# Dataset content

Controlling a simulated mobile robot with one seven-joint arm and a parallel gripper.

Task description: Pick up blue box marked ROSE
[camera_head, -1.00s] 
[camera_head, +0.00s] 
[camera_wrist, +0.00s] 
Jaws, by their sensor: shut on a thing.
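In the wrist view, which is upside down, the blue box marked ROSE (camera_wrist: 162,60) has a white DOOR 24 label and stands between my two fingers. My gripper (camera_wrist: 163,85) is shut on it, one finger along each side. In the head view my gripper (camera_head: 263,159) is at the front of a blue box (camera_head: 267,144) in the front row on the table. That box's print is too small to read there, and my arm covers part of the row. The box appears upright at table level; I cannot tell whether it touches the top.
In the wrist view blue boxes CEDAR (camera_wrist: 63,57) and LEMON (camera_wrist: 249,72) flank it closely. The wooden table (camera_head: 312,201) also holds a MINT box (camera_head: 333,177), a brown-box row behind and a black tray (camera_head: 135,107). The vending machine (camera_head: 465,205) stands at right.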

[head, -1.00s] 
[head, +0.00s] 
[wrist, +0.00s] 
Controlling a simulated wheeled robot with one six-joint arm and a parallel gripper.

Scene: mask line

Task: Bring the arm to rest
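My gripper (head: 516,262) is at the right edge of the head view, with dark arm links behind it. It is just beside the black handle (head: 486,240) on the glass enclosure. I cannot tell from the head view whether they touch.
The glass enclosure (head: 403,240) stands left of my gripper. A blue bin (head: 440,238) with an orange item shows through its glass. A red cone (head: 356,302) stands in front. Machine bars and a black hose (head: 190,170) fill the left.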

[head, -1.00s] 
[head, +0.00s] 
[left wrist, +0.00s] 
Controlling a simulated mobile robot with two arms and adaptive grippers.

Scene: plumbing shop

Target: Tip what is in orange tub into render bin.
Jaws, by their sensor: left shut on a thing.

# What to work on
Above are some records; repeat all of them exactly.

# Task answer
Controlling a simulated mobile robot with one seven-joint arm and a parallel gripper.

Task description: Pick up blue box marked ROSE
[camera_head, -1.00s] 
[camera_head, +0.00s] 
[camera_wrist, +0.00s] 
Jaws, by their sensor: shut on a thing.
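In the wrist view, which is upside down, the blue box marked ROSE (camera_wrist: 162,60) has a white DOOR 24 label and stands between my two fingers. My gripper (camera_wrist: 163,85) is shut on it, one finger along each side. In the head view my gripper (camera_head: 263,159) is at the front of a blue box (camera_head: 267,144) in the front row on the table. That box's print is too small to read there, and my arm covers part of the row. The box appears upright at table level; I cannot tell whether it touches the top.
In the wrist view blue boxes CEDAR (camera_wrist: 63,57) and LEMON (camera_wrist: 249,72) flank it closely. The wooden table (camera_head: 312,201) also holds a MINT box (camera_head: 333,177), a brown-box row behind and a black tray (camera_head: 135,107). The vending machine (camera_head: 465,205) stands at right.

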[head, -1.00s] 
[head, +0.00s] 
[wrist, +0.00s] 
Controlling a simulated wheeled robot with one six-joint arm and a parallel gripper.

Scene: mask line

Task: Bring the arm to rest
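My gripper (head: 516,262) is at the right edge of the head view, with dark arm links behind it. It is just beside the black handle (head: 486,240) on the glass enclosure. I cannot tell from the head view whether they touch.
The glass enclosure (head: 403,240) stands left of my gripper. A blue bin (head: 440,238) with an orange item shows through its glass. A red cone (head: 356,302) stands in front. Machine bars and a black hose (head: 190,170) fill the left.

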[head, -1.00s] 
[head, +0.00s] 
[left wrist, +0.00s] 
Controlling a simulated mobile robot with two arms and adaptive grippers.

Scene: plumbing shop

Target: Tip what is in orange tub into render bin.
Jaws, by their sensor: left shut on a thing.

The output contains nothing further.